Earlier this month, Nissan introduced the GT-R T-Spec as a potential last hurrah for the aging Godzilla in its R35 guise. That remains to be seen as some reports indicate the current-generation supercar could get a mild-hybrid setup and even a more powerful Final Edition before being retired within the next few years. What comes after that? The R36, of course.
In a press release issued by Nissan Australia regarding the 2022 GT-R, the regional division's managing director Adam Paterson confirmed the performance machine will bid adieu Down Under. However, the fact it will be retired this November since it no longer meets side-impact crash regulations does not represent "the end of the GT-R story in Australia."
Gallery: 2020 Nissan GT-R50 by Italdesign first production car
While his statement might make some people think the R35 could be updated to meet stricter legislation, the very same Adam Paterson went on to mention the 2022 GT-R "will mark the closure of this chapter for this generation vehicle." As if that wasn't enough, he talked about the T-Spec and Nismo SV special editions being the "last time the current-generation vehicle will be offered in Australia."
Even though this isn't a direct confirmation of an R36-gen model, it is the next best thing.
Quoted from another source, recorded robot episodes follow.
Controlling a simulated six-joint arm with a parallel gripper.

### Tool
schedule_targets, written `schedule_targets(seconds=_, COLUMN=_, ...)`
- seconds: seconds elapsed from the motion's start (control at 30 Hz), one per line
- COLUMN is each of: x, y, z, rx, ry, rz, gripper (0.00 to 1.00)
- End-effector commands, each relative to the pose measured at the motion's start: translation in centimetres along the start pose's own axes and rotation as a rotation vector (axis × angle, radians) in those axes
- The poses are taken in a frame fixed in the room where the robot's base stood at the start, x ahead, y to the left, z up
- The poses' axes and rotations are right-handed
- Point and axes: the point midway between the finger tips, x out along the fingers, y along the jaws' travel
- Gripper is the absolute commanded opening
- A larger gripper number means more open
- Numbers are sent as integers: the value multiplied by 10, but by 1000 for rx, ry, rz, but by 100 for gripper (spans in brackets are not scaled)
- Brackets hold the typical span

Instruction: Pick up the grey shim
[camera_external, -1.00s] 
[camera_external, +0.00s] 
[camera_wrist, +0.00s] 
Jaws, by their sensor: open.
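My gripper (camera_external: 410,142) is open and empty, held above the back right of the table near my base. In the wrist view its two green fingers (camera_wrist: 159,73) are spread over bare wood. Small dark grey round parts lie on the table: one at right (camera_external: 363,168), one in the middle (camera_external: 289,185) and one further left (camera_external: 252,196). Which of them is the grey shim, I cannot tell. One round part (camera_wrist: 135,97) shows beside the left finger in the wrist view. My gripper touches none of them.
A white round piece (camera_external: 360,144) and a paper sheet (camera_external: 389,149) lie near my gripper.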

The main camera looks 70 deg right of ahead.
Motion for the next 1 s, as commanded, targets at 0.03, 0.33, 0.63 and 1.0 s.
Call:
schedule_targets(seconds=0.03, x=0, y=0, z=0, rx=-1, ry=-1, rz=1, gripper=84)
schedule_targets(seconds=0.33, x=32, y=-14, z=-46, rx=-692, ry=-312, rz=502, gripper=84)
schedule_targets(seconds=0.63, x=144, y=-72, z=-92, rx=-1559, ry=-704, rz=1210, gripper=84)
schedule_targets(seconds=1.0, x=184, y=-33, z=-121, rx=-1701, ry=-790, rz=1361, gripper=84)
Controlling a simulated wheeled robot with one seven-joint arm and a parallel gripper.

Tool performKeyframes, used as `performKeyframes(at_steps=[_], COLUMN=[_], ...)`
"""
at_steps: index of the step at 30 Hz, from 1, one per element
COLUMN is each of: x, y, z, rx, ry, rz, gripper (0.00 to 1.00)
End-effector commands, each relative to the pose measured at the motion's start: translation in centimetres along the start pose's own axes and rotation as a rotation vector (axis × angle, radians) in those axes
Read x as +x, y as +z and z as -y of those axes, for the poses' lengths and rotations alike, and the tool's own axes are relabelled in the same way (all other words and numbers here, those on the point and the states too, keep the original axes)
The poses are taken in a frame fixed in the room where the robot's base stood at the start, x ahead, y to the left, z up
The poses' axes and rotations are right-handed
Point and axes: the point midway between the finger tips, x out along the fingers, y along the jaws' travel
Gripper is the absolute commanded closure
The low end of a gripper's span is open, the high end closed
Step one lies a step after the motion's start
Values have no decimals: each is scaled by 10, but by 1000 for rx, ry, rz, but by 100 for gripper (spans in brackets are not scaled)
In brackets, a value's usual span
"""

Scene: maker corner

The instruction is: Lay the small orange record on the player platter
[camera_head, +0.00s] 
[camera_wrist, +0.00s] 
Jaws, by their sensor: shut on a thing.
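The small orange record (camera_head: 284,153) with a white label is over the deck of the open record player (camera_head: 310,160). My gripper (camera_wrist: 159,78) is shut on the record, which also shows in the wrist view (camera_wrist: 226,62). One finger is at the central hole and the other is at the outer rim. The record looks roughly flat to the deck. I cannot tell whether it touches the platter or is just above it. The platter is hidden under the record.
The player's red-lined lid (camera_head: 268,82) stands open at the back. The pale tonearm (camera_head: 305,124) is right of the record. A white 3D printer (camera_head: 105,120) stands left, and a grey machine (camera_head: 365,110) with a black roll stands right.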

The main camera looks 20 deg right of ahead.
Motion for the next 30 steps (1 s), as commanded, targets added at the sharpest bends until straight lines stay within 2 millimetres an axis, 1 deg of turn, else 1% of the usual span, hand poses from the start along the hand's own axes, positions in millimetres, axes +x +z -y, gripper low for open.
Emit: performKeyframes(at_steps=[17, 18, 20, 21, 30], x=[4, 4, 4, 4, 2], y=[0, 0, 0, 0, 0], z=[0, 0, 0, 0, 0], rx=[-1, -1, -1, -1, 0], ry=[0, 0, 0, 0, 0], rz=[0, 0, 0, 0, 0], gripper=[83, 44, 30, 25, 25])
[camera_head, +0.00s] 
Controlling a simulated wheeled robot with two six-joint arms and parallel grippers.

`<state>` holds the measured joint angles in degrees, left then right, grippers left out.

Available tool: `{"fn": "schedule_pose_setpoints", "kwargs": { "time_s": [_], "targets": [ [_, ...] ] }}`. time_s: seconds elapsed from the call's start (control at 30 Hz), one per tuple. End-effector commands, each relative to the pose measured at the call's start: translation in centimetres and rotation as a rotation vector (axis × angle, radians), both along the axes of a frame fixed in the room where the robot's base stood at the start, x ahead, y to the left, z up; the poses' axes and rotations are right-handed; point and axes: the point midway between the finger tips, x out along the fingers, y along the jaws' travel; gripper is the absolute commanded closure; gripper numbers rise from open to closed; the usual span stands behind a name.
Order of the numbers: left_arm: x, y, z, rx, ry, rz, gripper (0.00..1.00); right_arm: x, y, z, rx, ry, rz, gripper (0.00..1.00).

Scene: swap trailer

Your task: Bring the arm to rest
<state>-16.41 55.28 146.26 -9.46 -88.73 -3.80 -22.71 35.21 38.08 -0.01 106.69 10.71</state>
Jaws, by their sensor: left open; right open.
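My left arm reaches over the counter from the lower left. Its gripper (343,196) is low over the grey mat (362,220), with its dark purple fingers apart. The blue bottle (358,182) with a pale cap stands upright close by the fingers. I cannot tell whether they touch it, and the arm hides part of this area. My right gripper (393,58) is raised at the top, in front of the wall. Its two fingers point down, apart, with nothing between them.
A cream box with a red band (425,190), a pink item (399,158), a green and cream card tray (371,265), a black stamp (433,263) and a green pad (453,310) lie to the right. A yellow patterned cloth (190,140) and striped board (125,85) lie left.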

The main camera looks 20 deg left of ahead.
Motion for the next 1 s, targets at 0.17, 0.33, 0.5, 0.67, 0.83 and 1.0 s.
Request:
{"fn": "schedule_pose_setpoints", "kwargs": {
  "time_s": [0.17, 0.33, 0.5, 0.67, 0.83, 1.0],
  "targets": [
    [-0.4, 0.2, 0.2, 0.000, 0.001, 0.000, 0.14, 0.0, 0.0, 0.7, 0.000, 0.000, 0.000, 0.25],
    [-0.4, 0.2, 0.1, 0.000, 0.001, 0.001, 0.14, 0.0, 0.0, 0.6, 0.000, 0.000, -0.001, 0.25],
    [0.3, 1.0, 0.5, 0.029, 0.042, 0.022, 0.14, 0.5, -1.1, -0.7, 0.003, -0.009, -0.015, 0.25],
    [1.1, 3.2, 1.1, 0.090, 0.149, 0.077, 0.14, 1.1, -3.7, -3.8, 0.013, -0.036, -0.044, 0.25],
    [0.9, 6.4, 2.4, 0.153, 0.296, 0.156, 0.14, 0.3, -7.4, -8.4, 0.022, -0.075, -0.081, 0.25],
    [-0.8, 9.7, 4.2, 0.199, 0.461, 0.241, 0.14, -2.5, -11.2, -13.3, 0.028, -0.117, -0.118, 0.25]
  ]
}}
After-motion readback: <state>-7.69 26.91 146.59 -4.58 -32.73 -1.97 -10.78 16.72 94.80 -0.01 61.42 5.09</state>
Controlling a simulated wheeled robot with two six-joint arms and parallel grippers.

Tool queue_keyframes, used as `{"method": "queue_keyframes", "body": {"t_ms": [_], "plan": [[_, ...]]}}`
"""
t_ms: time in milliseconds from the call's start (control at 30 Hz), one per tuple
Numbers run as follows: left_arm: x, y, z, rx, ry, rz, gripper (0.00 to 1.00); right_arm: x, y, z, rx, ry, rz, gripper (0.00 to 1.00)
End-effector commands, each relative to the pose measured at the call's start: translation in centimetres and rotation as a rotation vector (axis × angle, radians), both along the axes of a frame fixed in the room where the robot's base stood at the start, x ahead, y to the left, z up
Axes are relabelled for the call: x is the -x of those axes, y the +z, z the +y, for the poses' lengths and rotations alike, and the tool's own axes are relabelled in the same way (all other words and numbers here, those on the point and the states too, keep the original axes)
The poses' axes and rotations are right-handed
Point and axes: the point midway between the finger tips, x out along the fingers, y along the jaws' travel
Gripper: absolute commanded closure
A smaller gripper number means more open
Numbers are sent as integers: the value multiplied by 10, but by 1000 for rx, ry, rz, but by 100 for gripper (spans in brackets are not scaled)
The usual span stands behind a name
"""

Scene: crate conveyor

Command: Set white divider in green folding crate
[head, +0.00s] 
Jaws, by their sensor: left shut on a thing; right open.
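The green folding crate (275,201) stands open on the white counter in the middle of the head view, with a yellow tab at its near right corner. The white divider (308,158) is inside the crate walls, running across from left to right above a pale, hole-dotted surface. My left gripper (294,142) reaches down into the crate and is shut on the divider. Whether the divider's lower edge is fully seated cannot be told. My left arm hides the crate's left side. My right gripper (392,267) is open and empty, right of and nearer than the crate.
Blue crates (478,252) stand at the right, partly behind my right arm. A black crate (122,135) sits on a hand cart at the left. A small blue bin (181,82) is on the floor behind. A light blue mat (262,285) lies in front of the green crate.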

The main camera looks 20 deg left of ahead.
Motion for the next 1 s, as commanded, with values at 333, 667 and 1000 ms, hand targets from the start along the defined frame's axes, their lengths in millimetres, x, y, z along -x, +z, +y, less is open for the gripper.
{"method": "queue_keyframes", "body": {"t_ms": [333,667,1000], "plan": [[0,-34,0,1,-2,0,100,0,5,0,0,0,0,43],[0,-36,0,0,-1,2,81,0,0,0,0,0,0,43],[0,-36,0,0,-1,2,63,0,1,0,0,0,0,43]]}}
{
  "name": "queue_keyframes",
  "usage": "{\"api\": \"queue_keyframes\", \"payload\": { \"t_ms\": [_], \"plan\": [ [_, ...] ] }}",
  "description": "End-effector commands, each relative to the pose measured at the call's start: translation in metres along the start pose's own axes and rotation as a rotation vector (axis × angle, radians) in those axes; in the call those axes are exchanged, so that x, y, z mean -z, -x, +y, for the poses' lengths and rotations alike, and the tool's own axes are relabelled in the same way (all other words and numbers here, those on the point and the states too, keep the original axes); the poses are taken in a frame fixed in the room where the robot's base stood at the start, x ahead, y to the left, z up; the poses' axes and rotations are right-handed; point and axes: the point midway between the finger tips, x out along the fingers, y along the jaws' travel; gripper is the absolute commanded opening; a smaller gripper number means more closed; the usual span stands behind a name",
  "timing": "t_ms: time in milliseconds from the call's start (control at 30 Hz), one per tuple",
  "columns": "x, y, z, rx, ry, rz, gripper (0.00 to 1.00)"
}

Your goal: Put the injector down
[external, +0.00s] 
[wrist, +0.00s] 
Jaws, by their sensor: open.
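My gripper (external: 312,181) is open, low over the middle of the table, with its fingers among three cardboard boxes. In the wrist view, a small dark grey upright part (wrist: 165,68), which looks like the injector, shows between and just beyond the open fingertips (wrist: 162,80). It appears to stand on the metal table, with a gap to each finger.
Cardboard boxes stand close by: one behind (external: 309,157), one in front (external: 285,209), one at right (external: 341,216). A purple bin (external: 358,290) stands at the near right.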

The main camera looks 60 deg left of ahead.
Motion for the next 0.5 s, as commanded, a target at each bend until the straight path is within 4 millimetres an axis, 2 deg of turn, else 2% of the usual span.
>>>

The question on everyone's lips is: "When will Nissan finally introduce the new GT-R?" There's also the issue regarding how "new" the next-generation model is going to be as some reports indicate it will ride on an updated version of the current platform, which is a strategy the Japanese brand has used for its other sports car, the 2023 Z.
The Wildest R35 To Date:
That mild-hybrid setup we mentioned earlier could in fact be earmarked for the R36, which will supposedly retain the twin-turbo 3.8-liter V6 tweaked for more efficiency to meet increasingly stringent emissions regulations. The R36 is likely still a couple of years away since logic tells us Nissan will initially reveal a concept, much like it did with the Z Proto.
Going back in time, the R35 introduced in 2007 (yes, it's 14 years old) came after the 2001 GT-R and 2005 GT-R Proto concepts.